Anıtkabir, sadece bir anıt mezar mıdır? Vakit yazarı D. Mehmet Doğan, bugünkü yazısında gündeme oturacak çok çarpıcı tespitlerde bulundu. DOĞAN'IN YAZISINI OKUMAK İÇİN TIKLAYIN
Konu Üç mevsim tarafından (11-13-2009 Saat 03:45 ) değiştirilmiştir.. |
|
|
Sayfayı E-Mail olarak gönder |
11-09-2009, 16:00 | #2 |
Ülkemiz'de hacca gitmenin 5 yıl süreyle yasaklandığı dönemde ki kafa yapısına göre "Kabeye gitmeye gerek yok isteyen Anıtkabire gitsin" sloganıyla Hac görevini üstlenebilecek bir kutsal yer...
Kimine göre tapınak,kimine göre türbe herkezin Anıtkabiri kendine göre farklı gerçek olan ise oranın bir türbe,anıt mezardan başka bir yer olmadığı... |
|
11-10-2009, 00:29 | #3 |
Ona taptıkları için tapınak gibi inşa etmelerine şaşmamalı! Hani toplaşıp "şikâyete" bile gidiyorlar. Uydurdukları ideolojilerini bugüne kadar kendi fikirlerini de katarak getirmiş ve yine bugün Türkiye'de Allah'ın varlığı bile tartışılabiliyorken(hâşâ) Atatürk hakkında en ufak eleştiri bile vatana ihanet sayılıp hapse girmenize sebep olabiliyor.
|
|
11-10-2009, 10:36 | #4 |
Milyonlarca kişi toplanabilir anıtkabire.. Fakat Allah Azze ve Celle bir Fatihayı nasip etmiyorsa titremek lazım.. Milyonlarca değil, milyarla kişi toplansa ne fayda.. Rabbim, biz toprağa sarıldığımızda arkamızdan Fatiha okunmasını nasip eylesin...
Konu yolcu44 tarafından (11-10-2009 Saat 11:00 ) değiştirilmiştir.. |
|
11-10-2009, 11:51 | #5 |
Atatük'ün ölüm yıl dönümü.
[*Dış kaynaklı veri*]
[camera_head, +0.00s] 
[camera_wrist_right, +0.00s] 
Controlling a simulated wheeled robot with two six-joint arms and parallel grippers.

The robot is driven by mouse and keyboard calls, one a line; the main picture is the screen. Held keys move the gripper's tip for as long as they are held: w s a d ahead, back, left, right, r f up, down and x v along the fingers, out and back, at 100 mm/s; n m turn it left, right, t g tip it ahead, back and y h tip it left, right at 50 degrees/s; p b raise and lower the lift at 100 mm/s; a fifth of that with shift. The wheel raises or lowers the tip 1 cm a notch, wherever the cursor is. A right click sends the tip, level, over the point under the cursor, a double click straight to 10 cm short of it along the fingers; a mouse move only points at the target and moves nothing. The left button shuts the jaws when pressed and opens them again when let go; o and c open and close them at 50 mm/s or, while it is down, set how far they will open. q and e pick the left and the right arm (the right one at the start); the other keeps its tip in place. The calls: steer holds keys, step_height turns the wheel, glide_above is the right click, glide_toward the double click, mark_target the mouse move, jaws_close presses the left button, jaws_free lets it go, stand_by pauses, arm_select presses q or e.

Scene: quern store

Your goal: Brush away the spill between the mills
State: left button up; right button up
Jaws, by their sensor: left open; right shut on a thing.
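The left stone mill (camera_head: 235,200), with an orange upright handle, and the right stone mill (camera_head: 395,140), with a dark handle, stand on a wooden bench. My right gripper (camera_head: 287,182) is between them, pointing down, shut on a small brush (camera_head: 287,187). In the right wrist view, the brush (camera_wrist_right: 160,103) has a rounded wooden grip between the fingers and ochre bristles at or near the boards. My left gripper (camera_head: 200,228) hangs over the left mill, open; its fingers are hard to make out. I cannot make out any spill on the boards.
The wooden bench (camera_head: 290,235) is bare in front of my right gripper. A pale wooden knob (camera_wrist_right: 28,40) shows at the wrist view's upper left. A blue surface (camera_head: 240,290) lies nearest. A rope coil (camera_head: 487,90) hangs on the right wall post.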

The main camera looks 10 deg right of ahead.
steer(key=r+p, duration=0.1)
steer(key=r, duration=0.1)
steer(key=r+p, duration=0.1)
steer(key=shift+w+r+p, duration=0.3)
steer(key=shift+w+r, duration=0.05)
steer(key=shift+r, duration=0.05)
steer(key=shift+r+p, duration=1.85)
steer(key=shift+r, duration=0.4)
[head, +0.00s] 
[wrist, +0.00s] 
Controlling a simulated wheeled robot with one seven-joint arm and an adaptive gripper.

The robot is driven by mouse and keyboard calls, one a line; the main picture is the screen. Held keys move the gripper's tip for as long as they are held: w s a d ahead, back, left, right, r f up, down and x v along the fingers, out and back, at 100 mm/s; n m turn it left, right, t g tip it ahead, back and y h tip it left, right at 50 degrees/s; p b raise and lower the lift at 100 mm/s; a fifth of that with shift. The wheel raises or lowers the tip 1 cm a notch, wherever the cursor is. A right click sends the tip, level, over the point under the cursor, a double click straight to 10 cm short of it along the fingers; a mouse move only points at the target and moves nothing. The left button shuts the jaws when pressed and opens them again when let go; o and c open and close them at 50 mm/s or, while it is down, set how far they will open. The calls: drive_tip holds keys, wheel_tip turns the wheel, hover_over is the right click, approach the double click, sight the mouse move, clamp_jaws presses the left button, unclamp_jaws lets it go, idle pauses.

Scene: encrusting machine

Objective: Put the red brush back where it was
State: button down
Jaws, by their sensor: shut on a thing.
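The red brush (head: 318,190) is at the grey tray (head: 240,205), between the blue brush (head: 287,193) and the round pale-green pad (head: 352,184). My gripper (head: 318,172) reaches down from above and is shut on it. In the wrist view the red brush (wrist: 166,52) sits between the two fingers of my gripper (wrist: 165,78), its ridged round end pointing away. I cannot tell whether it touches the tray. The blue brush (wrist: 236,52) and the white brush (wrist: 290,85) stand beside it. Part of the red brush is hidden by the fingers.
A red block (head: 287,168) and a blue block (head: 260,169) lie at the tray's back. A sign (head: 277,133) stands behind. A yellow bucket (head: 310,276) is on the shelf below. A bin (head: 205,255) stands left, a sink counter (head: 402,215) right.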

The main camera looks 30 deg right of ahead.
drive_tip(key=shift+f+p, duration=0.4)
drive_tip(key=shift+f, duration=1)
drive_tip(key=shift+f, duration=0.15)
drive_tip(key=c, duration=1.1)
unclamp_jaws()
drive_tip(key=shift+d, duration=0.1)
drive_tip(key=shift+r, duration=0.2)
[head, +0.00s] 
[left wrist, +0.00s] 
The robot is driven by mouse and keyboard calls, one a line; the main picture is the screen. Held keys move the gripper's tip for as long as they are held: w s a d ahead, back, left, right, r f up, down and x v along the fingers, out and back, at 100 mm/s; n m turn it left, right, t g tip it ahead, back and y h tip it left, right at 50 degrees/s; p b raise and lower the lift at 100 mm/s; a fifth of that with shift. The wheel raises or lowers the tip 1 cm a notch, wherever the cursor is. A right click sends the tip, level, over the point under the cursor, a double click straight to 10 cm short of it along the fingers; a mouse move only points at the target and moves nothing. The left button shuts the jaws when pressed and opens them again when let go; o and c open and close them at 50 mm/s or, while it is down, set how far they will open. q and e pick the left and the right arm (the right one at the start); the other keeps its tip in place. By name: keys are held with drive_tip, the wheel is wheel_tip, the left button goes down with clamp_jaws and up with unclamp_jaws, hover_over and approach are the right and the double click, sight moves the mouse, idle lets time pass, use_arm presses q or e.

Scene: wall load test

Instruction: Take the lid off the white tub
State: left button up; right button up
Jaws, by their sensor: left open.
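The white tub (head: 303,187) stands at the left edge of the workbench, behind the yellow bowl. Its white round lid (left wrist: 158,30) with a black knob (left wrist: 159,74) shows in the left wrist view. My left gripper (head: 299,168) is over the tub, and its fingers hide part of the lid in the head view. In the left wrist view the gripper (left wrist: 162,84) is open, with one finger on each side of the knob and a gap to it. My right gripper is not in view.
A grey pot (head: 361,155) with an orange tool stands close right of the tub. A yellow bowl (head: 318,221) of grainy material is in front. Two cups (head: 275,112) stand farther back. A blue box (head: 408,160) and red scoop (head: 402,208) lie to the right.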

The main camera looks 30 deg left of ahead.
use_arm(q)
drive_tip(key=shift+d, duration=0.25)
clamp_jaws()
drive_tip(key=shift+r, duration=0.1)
Allah rahmet eylesin. Ne yazık ki geri kalmış toplumlarda görünen kişiye tapmak ülkemizde ona yapılmakta. İleri gitmek için 1920 kanunlarını yeni yüzyılın değişen şartlarına göre değiştirmememiz gerekiyor. Bir gün gelince belki insanlar 1920 ile 2000'li yılların farklı olduğunu anlayacaktır.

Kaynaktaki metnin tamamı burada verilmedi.